O sonho de fazer uma grande festa e, em uma noite, gastar o que em mais de anos, o suor do rosto acumulou, é uma loucura. É mais prudente conter gastos, fazer um casamento que renda boas lembranças do que acabe com sua renda e suas esperanças. O mais é sempre menos, não é preciso de muito para ser feliz, muito menos de um evento televisionado. Quarto alerta: Cuidado, casamento não é caramento!
Não sou um crítico do casamento, sou um crítico de suas facetas distorcidas. Quem casa com consciência, passa do estado de natureza ao estado civil. Abre-se mão da vida sozinho, de algumas liberdades e costumes, para se amoldar a uma vida conjunta, que exige renúncia, mas que também pode anunciar muita alegria.

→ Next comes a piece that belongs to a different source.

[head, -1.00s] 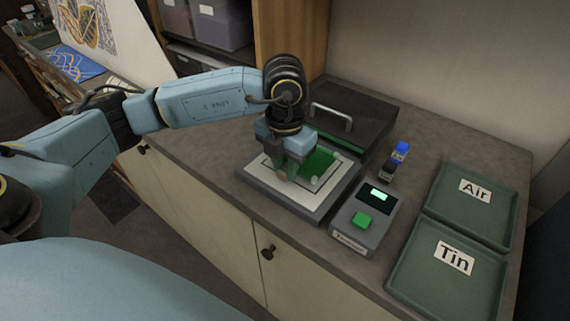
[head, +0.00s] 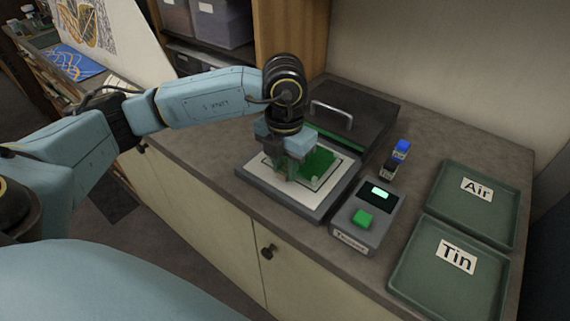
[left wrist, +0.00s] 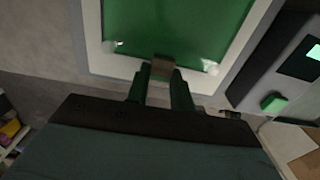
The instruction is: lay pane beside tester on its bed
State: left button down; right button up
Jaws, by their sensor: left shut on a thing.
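A green pane (head: 317,163) lies flat over the white bed (head: 305,202) of the tester, inside the bed's dark outline; I cannot tell if it fully touches. My left gripper (head: 287,172) is over the pane's near-left edge, pointing down, shut on a small brownish tab at that edge. In the left wrist view the pane (left wrist: 180,30) fills the top, and the fingers (left wrist: 161,85) close on the tab (left wrist: 162,68). The tester's control box (head: 367,215) with a lit screen and green button stands right of the bed. My right gripper is not in view.
Behind the bed is a dark raised lid (head: 350,110) with a metal handle. Green trays labelled Air (head: 480,215) and Tin (head: 440,285) lie at the right. The counter's back right is clear.

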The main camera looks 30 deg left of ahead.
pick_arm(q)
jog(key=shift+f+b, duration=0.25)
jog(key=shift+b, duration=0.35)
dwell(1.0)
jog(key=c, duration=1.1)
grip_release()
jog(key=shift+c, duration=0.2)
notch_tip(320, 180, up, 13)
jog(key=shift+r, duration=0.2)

Dizem que se será um só corpo, um só espírito e isso é comprometedor. A palavra casamento vem perdendo, depois de tantos acabamentos, sua essência mais bonita: a renúncia da dupla liberdade para o anúncio do único amor. O casamento na sua acepção atual, já foi sepultado no cemitério das palavras mortas, como uma cigarra que deixa só a casca na muda e vai seguir sobre outra roupagem.
Declaro, assim, o enterro do falecido casamento, ao tempo em que clamo pela sua imediata ressurreição. Entretanto, enquanto ela não ocorre, nos habituemos a dizer “matrimônio” e um último alerta: Não esvaziemos também essa palavra-estepe, pois, cuidado, matrimônio não é patrimônio!